* TASK REQUIREMENTS
Return only the lines running from the line with "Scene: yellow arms" down to the line with "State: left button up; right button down", both included, exactly as they appear.

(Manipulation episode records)
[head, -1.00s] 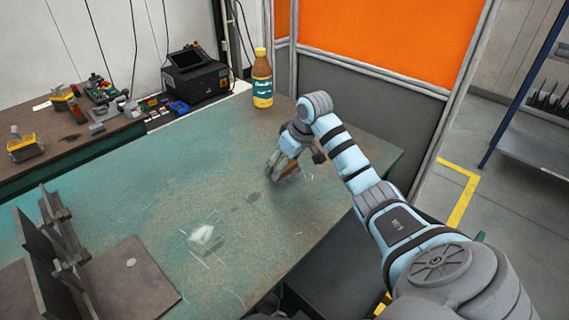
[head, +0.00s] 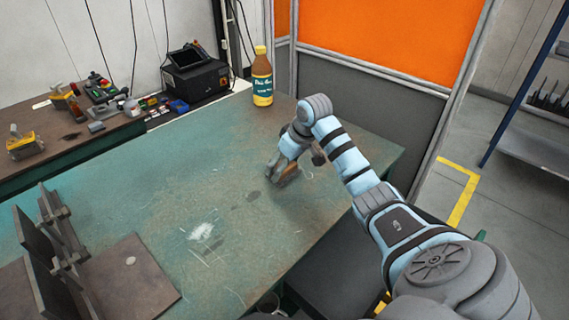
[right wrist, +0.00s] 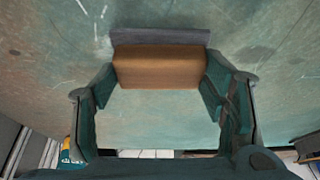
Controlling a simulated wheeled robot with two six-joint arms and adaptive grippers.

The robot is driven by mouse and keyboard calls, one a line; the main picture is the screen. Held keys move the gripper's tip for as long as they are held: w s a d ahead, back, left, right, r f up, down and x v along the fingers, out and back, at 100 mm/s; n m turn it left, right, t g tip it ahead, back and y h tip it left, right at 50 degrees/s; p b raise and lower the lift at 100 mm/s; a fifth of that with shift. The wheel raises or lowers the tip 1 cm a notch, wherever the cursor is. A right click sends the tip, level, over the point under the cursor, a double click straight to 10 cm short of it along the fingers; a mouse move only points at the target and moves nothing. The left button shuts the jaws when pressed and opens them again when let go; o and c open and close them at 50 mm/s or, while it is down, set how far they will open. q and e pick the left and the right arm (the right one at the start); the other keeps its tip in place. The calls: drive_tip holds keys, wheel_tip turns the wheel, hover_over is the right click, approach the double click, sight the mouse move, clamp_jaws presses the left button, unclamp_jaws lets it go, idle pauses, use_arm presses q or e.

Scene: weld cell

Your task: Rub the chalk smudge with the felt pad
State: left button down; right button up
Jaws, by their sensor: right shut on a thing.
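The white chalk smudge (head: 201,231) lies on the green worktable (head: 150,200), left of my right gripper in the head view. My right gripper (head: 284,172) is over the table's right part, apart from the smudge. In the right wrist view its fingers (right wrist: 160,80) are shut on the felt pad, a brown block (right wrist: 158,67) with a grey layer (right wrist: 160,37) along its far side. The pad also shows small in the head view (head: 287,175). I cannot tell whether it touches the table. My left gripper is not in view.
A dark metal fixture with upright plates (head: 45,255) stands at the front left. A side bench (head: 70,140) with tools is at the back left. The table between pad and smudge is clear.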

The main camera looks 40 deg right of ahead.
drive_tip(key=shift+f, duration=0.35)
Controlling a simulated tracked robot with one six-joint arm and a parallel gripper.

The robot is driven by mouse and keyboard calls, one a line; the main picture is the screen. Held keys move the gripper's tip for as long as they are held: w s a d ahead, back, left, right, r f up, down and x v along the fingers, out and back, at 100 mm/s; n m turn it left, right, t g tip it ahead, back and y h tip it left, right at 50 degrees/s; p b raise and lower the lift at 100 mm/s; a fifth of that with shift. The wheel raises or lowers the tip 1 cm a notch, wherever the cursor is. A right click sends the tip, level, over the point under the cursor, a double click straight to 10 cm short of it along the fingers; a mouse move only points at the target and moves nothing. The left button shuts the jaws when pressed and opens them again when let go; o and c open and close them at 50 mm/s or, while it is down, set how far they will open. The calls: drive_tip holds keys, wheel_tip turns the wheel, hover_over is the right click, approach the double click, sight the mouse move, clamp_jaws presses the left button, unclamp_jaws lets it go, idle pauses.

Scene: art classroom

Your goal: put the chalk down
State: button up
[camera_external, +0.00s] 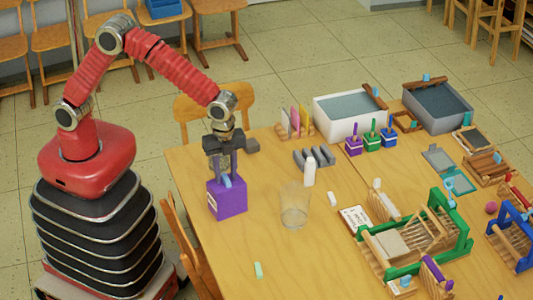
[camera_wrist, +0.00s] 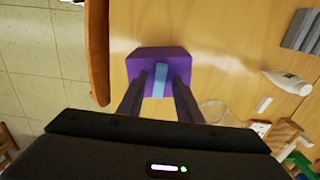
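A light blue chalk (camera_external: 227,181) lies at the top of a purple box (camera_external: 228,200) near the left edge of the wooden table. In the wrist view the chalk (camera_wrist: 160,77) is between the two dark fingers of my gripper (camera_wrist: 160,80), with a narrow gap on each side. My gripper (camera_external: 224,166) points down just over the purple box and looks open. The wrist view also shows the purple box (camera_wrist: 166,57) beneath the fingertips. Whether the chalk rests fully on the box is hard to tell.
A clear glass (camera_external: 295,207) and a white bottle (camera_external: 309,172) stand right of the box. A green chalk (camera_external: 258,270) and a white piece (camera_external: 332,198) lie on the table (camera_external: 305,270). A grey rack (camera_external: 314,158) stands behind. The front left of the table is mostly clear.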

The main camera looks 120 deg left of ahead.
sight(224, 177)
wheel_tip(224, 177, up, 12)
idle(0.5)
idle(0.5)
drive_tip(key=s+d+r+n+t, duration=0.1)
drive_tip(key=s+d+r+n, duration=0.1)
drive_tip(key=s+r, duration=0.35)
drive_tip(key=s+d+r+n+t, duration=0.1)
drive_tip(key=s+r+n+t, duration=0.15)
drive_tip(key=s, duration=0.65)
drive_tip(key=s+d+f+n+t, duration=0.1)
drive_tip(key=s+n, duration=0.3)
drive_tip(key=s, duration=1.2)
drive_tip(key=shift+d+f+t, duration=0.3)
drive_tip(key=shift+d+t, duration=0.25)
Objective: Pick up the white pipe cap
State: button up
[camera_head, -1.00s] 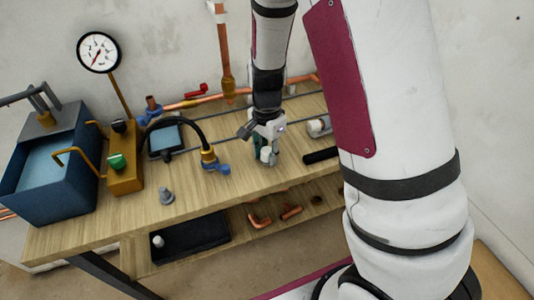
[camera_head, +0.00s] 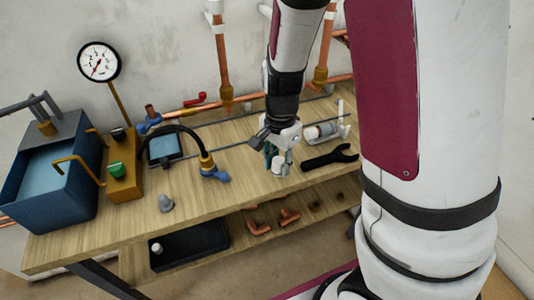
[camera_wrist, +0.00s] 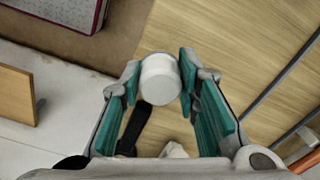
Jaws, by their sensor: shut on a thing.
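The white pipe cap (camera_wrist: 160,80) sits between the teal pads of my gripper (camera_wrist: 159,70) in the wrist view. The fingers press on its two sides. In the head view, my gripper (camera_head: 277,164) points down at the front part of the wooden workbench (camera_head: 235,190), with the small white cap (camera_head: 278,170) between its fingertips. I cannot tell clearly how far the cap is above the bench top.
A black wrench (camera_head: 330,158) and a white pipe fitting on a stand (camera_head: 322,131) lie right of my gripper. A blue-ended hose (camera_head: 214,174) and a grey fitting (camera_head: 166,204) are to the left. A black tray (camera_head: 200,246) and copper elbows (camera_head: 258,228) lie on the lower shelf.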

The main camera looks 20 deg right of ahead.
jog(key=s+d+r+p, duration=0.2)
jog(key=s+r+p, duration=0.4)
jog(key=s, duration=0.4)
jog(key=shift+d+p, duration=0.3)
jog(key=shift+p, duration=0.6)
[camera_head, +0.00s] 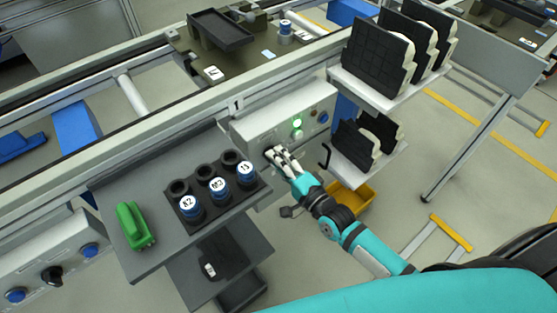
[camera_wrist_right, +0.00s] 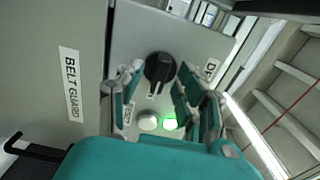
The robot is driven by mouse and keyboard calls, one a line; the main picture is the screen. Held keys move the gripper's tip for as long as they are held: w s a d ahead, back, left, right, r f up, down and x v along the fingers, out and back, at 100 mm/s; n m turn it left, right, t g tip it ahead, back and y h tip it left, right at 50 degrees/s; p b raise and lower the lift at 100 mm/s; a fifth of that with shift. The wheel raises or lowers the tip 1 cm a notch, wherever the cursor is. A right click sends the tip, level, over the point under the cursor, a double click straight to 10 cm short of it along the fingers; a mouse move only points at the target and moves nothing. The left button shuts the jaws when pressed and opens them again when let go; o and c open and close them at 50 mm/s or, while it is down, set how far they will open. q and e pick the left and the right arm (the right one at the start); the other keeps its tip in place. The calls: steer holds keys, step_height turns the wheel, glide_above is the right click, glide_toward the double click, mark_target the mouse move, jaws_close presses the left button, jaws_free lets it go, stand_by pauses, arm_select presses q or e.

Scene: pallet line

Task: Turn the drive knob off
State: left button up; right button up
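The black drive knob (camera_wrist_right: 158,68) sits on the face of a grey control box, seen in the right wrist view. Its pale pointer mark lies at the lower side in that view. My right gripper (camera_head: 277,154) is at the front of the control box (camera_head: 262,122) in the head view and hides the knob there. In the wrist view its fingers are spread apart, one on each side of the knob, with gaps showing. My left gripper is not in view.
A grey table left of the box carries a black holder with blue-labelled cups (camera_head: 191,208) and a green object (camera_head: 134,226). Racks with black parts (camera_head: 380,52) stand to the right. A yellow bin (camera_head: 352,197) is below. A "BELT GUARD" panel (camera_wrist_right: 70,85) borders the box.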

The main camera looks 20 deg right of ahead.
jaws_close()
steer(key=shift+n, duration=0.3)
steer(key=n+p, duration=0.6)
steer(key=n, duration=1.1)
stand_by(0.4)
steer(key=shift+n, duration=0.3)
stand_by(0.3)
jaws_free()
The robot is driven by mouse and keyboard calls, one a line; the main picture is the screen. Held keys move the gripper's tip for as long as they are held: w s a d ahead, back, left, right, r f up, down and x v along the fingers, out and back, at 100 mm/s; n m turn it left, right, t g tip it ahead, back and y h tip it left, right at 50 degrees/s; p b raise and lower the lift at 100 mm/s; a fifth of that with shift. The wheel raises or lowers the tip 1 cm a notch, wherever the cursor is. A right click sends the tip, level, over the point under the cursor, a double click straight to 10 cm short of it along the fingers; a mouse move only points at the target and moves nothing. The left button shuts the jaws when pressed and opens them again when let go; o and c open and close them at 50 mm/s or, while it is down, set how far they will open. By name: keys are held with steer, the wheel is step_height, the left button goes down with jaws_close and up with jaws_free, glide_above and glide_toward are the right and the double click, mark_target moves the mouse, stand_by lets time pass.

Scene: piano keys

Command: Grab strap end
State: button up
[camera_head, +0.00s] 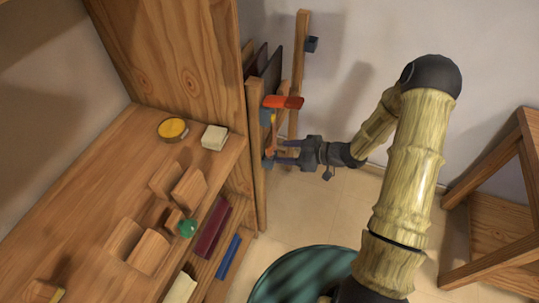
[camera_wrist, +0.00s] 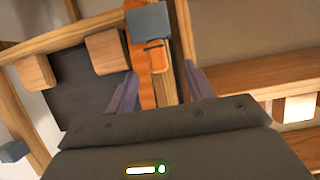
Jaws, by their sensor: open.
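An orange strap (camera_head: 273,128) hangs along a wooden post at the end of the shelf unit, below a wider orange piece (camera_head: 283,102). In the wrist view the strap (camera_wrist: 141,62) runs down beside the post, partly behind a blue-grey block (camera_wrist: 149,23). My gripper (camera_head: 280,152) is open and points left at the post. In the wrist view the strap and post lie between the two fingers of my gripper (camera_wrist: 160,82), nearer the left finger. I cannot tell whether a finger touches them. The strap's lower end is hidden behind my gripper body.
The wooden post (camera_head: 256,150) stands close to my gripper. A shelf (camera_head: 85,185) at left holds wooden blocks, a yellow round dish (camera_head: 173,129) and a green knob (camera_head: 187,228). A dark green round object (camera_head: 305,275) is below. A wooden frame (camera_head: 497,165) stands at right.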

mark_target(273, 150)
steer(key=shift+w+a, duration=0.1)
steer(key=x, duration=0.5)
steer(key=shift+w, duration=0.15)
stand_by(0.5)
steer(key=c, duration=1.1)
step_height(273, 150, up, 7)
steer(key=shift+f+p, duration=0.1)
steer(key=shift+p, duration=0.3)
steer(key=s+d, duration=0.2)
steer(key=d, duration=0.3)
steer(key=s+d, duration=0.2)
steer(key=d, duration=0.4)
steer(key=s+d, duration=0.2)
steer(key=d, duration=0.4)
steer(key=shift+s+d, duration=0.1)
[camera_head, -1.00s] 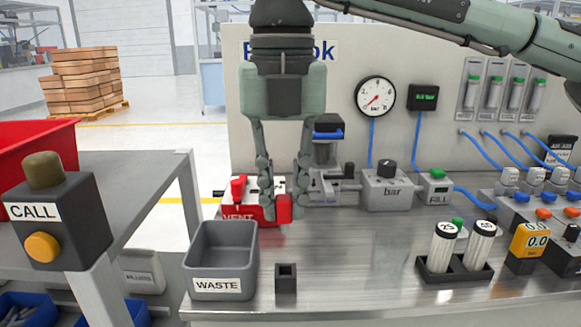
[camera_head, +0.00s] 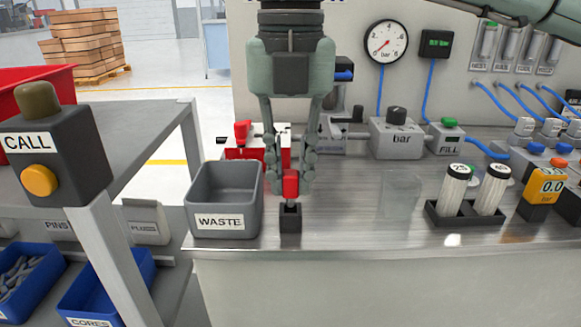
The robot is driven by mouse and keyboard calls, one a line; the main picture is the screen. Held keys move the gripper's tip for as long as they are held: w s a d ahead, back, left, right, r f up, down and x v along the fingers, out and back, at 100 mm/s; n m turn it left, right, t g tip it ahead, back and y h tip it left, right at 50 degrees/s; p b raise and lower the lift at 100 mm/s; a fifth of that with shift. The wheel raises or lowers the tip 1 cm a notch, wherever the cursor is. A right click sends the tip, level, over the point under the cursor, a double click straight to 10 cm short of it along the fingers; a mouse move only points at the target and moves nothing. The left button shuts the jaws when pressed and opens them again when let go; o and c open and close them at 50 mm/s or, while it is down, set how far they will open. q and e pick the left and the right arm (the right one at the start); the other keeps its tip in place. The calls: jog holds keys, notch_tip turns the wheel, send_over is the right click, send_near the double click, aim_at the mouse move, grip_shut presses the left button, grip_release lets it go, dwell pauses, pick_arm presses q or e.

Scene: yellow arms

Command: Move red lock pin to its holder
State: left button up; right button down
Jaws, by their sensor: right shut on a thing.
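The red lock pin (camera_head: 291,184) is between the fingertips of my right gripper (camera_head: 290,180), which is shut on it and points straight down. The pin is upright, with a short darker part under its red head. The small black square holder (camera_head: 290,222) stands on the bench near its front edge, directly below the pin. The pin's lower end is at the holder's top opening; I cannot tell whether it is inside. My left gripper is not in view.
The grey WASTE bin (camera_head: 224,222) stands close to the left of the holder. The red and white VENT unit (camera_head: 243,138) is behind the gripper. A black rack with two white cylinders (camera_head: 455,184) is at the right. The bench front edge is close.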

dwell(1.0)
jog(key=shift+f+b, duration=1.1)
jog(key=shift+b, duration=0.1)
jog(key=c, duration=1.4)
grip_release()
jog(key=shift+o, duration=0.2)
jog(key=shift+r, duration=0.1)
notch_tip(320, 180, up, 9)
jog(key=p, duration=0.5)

* COMPLETED EXERCISE
Scene: yellow arms

Command: Move red lock pin to its holder
State: left button up; right button down

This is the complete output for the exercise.